Numpy Functions:
Well in this case, since dct is a numpy function, it has the functionality built-in to apply it over a particular axis. Nearly all numpy functions operate on complete arrays or can be told to operate on a particular axis (row or column).
So just by leveraging the axis parameter for dct function:
dct( X, axis=2)
you will get an equivalent result:
>>> ( dct(X, axis=2) == np.array(map(dct, X)) ).all()
True
which is also >35 times faster than using the map function in our case of (625,4,4) matrix:
%timeit dct(X, axis=2)
1000 loops, best of 3: 157 µs per loop
%timeit np.array(map(dct, X))
100 loops, best of 3: 5.76 ms per loop    
General Python Functions:
In other cases, you can vectorize a python function using either np.vectorize or np.frompyfunc functions.

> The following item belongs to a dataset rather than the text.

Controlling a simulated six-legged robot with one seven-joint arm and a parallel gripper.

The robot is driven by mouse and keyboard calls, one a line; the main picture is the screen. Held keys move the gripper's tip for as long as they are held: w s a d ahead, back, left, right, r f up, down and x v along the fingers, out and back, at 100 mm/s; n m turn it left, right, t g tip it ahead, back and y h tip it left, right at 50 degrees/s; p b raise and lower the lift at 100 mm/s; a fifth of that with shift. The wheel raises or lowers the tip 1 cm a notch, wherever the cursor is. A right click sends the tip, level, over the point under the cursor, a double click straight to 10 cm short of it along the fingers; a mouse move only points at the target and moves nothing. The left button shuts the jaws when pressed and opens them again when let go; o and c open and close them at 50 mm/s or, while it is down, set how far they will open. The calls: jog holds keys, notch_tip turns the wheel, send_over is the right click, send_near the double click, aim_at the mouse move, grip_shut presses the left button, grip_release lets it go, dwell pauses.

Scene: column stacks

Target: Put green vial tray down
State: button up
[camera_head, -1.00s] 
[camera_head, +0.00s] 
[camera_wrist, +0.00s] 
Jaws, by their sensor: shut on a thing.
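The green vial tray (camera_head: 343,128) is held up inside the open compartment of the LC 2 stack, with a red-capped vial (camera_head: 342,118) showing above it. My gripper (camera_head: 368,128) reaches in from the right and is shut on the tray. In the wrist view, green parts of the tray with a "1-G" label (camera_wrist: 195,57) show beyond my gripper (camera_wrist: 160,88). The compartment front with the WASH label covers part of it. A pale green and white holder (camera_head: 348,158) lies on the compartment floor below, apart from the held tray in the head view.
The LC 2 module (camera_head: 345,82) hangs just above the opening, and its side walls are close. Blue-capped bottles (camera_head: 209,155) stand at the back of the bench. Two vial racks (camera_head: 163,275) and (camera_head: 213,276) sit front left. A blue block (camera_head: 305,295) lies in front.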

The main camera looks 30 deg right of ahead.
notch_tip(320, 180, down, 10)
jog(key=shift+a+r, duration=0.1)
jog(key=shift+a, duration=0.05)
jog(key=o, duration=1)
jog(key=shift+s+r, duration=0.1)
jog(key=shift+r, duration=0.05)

For instance if you have a demo function that performs a scalar operation:
def foo(x): # gives an error if passed in an array
    return x**2
>>> X = np.arange(8, dtype=np.float32).reshape(-1,2,2)
>>> foo_arr = np.vectorize( foo)
>>> foo_arr(X)
array([[[  0.,   1.],
        [  4.,   9.]],
       [[ 16.,  25.],
        [ 36.,  49.]]])
Discussion here might also be helpful for you. As they say, vectorizing your non-numpy function doesn't actually make it any faster though.